So we seem to have had a bit of a curse on our hiking life this month, which unfortunately coincided with what was to be my big 100 mile effort for the Hike-a-thon. First I was sick for a week, then I hurt my back (I still have no idea what I did and it’s still painful – I must be getting old), then JK got sick for over a week and here we are and the calendar says it’s September. I didn’t come anywhere close to reaching my goal, but I did pretty well considering all the setbacks.
Ok, so two weekends ago we were all set to go on a backpacking trip to Ptarmigan Ridge with a group of friends. I was concerned about my back, but the doctor said I could go if it was an easy trip (check), if I brought drugs (check check) and if I carried a light pack (check check check and huzzah) – so JK was my pack mule and carried all of the heavy stuff. I could get used to this kind of backpacking!
Unfortunately, one of our friends had hurt her foot the night before, so they were out. The curse struck again! JK and I set out alone with our two little trail pups and meandered around in the fog until we found a suitable campsite above the lake.
Even though the weather was less than stellar, we had a great time. It’s gorgeous up there even in the fog, my back felt pretty good and I was happy to be out and about with my little family again after being sick.
Bobby and Wellie were hard at work patrolling our campsite for rogue marmots and mountain goats:
The sun started burning through the clouds the next morning and made the lake look even prettier:
…and as we were hiking back to the car, the clouds lifted to reveal all the views we had missed the night before. So beautiful!!
Our original plan was to go on another backpacking trip that night, but JK had a fever and wasn’t feeling good and we had to drive back home with a measly 8 miles added to our Hike-a-thon mileage.

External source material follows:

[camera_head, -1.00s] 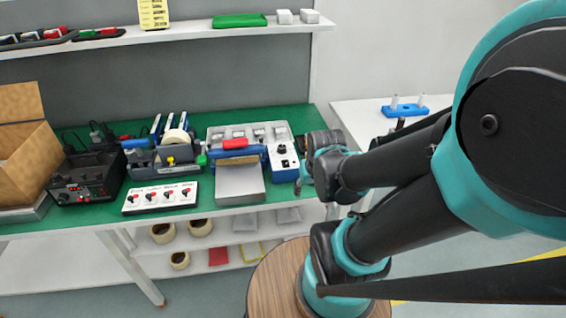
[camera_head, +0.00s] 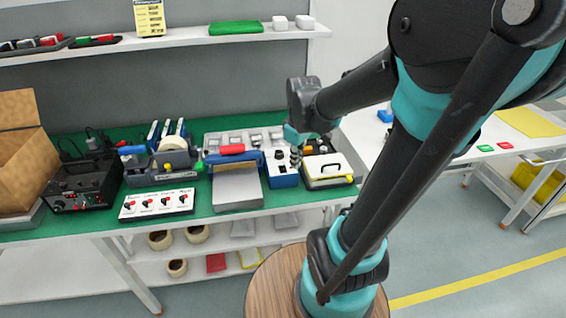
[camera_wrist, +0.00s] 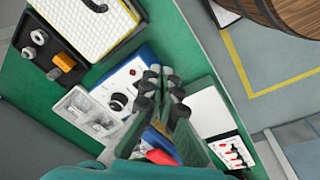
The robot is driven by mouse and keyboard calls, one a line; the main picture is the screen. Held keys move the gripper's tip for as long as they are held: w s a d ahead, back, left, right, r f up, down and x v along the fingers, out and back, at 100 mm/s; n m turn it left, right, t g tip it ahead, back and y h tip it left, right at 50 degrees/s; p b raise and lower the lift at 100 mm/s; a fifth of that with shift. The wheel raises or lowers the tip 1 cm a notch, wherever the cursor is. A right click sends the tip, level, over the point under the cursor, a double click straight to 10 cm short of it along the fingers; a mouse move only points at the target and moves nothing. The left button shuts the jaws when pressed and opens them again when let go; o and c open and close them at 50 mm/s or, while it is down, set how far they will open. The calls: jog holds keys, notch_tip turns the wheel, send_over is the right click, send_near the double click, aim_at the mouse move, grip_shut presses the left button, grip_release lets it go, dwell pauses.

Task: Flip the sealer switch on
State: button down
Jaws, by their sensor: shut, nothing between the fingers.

At this point I realized I didn’t have a shot in hell at making my goal of 100 miles in August and was doing my best not to be stressed out about it.
After taking some deep breaths, I took in the view of Mount Shuksan in front of me and felt the taste of fresh huckleberries still on my tongue and realized how lucky I was to just be out there in the mountains. I’m disappointed about missing out on several of the big hikes and climbing trips we had planned for this summer, but I am not making the situation any better by being annoyed. Just because we’ve been “stuck” doing short and easy hikes, it doesn’t mean they’re worth less than the big trips. We’ve seen some very purdy scenery on those easy hikes!
I think a big part of my problem is that I feel like I wasted so many years being seriously depressed, and now I want to experience as much as I possibly can to catch up…so when I miss out on a planned trip, it feels devastating to me. I need to find a balance between being excited and being laid-back, between perfectionism and failure, between attachment and detachment. And most of all I need to just breathe and realize that we’ve only just begun.